A sales-based web site with a single promotional page to be advertised is an example of a site for which a relatively short campaign might be suitable. If there are many pages which have not been optimized for search engines and are targeted to new users, the campaign is likely to take longer. Web sites which are based upon earning ad revenue and continuously create new content may never cease their SEO efforts. For example, it could be said that a web site which keyword-optimizes each new article and trys to gain links to it on other sites has an ongoing SEO campaign.

After an SEO campaign is carried out, it should normally take several weeks before these efforts start to provide a benefit. Directories will have to approve links, and search engines have to find new links to the web site and re-spider its newly keyword-optimized pages. It can be preferable to have the SEO campaign extend beyond this time period so that the strategies which have not produced better rankings can be improved upon or replaced.

When a successful SEO campaign is completed, it is effective for a long period of time compared to most other promotional methods, but does not permanently remain as effective as it once was. After years have passed, some inbound links to a web site will likely disappear as the sites they are located on go out of business or change ownership, and search engines will have partially altered how they determine search result rankings.
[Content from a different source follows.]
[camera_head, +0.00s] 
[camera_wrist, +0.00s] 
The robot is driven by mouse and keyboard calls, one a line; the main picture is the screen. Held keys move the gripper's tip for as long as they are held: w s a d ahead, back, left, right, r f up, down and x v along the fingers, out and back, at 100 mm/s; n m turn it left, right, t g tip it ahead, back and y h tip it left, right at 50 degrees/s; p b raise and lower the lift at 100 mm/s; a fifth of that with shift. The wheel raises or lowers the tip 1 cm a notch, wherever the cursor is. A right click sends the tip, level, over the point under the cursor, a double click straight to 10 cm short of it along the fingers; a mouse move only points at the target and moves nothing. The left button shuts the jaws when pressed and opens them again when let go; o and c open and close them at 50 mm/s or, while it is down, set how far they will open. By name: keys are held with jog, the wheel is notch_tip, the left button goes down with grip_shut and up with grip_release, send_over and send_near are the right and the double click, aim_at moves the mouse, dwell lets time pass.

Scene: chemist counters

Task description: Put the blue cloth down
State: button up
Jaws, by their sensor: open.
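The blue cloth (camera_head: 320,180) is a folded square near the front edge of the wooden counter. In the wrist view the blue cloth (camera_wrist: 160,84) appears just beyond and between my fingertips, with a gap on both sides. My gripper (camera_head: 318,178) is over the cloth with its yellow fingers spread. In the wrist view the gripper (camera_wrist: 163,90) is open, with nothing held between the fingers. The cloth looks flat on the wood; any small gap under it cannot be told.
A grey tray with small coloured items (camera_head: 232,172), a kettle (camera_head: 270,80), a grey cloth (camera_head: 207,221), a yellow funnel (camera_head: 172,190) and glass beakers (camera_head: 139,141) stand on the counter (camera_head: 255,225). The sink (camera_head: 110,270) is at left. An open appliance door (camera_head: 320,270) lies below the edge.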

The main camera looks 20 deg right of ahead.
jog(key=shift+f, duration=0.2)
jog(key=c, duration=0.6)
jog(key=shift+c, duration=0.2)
Basically, the amount of time an SEO campaign should take depends upon the size and type of the web site, whether or not the site is to expand the content it offers, the skill and methods of those carrying out the campaign, and any previous SEO campaigns or promotional efforts which have been applied to it. There is an additional, relatively long period of time waiting for such efforts to take effect, after which some measures may need to be taken based upon the results.